Why driverless vehicles and car sharing won’t mean the ‘death of the car’ for Toyota

​Toyota’s senior enterprise architect discusses role of data in retaining customers amidst a massively disrupted market

Increased car sharing, the rise of Uber, trends of people getting their licences and buying new cars later in life, and the prospect of ‘driverless’ cars’ have fuelled widespread speculation that car ownership will drop as much as 90 per cent in the future. But for Toyota senior enterprise architect, David Johnston-Bell, the ‘death of the car’ concept is premature.

“According to research from The Economist, we’ll see a lot of these social trends but I think talk that car ownership may drop by as much as 90 per cent is a bit extreme,” he said at the Informatica Data Disruption Summit in Sydney. “People don’t always want to live in crowded inner city environments, they may want a house in the outskirts and need to be more mobile with a car - or explore all options available. The concept of ‘death of a car’ is a bit premature.”

Johnston-Bell highlighted a number of factors coming into play with the changing nature of car ownership in the future. One is the issue of liability if the car is involved in an accident. Another is one of personality.

“Cars are also seen as an extension of people’s personalities, so it will be interesting to see just how much people are willing to give up their cars altogether," he said. 

But despite admitting he doesn't have a ‘crystal ball’ to predict car consumer behaviour down the track, Johnston-Bell is tapping predictive analytics as a useful tool for scenario planning for the Toyota brand. More specifically, the company is looking to leverage data to anticipate customer needs and wants in order to better drive customer loyalty in an increasingly competitive and changing environment.

“At Toyota, it’s really about looking at enhancing the guest experience and in order to anticipate our guest’s needs. We have to leverage data and use it to ensure we can differentiate ourselves from all those different makes and models out there,” he said. 
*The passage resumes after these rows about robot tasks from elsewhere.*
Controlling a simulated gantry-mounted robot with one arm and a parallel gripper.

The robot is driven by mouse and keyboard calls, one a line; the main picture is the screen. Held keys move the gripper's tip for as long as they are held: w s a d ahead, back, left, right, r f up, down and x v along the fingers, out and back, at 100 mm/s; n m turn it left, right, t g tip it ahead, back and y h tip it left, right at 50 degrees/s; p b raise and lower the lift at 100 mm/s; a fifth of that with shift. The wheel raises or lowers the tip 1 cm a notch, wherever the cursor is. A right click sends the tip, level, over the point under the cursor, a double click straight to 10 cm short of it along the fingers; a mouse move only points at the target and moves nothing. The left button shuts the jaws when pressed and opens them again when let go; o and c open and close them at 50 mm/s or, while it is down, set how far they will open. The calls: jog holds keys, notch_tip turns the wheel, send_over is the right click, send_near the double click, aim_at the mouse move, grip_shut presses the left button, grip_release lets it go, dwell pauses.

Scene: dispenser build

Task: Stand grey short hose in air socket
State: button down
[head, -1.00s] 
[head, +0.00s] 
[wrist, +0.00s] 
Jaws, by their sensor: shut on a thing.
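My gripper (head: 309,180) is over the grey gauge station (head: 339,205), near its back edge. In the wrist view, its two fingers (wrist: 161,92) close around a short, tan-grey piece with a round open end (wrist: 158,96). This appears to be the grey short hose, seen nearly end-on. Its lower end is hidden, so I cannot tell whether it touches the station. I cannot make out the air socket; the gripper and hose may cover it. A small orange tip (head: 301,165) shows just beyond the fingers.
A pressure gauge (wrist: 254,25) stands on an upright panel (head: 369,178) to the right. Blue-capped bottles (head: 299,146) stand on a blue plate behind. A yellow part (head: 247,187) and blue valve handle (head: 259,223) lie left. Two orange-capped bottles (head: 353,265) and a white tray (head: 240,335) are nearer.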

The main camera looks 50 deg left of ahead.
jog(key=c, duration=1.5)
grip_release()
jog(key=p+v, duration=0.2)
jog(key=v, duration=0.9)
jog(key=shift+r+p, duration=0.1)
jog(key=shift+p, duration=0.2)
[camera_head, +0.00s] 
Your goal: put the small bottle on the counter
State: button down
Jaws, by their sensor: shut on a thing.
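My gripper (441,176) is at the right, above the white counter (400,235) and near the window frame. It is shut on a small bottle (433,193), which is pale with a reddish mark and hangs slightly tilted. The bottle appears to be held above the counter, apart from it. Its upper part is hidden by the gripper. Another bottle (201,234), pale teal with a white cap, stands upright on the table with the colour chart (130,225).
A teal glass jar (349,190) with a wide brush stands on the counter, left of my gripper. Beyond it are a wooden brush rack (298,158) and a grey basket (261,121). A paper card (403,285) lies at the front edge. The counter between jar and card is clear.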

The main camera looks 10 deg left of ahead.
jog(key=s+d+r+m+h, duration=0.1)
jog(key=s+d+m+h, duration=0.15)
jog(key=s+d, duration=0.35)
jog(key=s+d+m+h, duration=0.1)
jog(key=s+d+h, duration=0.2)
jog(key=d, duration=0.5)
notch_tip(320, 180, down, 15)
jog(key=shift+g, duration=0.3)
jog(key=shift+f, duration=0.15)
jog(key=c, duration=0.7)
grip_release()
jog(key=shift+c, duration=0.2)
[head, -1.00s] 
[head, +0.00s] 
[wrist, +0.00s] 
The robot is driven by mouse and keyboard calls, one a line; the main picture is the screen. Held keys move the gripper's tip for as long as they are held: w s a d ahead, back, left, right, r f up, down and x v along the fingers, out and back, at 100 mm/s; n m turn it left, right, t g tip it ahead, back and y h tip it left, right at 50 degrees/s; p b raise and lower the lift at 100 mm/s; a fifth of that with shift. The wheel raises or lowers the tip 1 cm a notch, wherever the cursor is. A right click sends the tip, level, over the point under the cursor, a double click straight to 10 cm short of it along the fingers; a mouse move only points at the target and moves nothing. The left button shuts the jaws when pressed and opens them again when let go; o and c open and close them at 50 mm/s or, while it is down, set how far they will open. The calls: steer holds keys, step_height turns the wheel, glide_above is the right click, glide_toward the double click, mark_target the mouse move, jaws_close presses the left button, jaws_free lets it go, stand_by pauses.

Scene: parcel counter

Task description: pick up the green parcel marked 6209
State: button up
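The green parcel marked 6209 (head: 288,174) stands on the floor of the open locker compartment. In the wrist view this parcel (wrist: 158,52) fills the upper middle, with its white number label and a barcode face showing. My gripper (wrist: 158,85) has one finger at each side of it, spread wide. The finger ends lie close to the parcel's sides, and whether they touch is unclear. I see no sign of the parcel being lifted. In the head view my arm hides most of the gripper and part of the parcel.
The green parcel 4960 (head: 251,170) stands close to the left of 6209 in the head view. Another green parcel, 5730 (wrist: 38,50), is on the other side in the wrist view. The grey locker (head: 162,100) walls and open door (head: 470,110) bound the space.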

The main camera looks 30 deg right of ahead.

“It’s about driving data to understand how people want to interact with Toyota to then understand how we can differentiate ourselves from our competitors in the marketplace to better serve their needs and at the same time, be much more relevant to our customers now and in the future.”

Accelerating agility to stay in the fast lane

Johnston-Bell also said Toyota is implementing a number of agile projects, but stressed becoming truly agile is a capability that builds over time.

“At Toyota, certainly we’re in a competitive environment," he said. "For us, agile is about reducing the time someone comes up with an idea and when it can be released.”

But’s not something you can do overnight, Johnston-Bell added. “It’s a capability that is built up over time to increase turnaround and get things like continuous integration, where you can code something in the day and it can be woven and released onto the website overnight. That’s something that agile is trying to achieve.”

As the senior enterprise architect, Johnston-Bell's task is to make the connection between business strategy and the IT spend.

“My role at Toyota specifically is how we make sure that we achieve those business goals and what systems and programs we need to put in place,” he said. “Then there is some light touch governance to ensure those programs are delivering what we intend them to deliver and don’t veer off.”

When investing in the right tech solutions to drive the business forward, Johnston-Bell said organisations need to look at a number of key factors, including including the business strategy trying to be achieved, whether data has been locked in, whether the tool being invested in is the best in the market, and what other options are available.

“There’s no text book rule in deciding what systems to invest in,” he added. “But we’re not here to say no you can’t do that, we’re here to say let’s not rush in and buy something yet before considering these key things.”

And the car of the future for Johnston-Bell?

“Take a look at the original Blade Runner, which predicted in 2017 we would have flying cars. We’re a long way off having those," he said. "While car ownership might slowly become a generational change, at the moment, nobody really knows the answer.”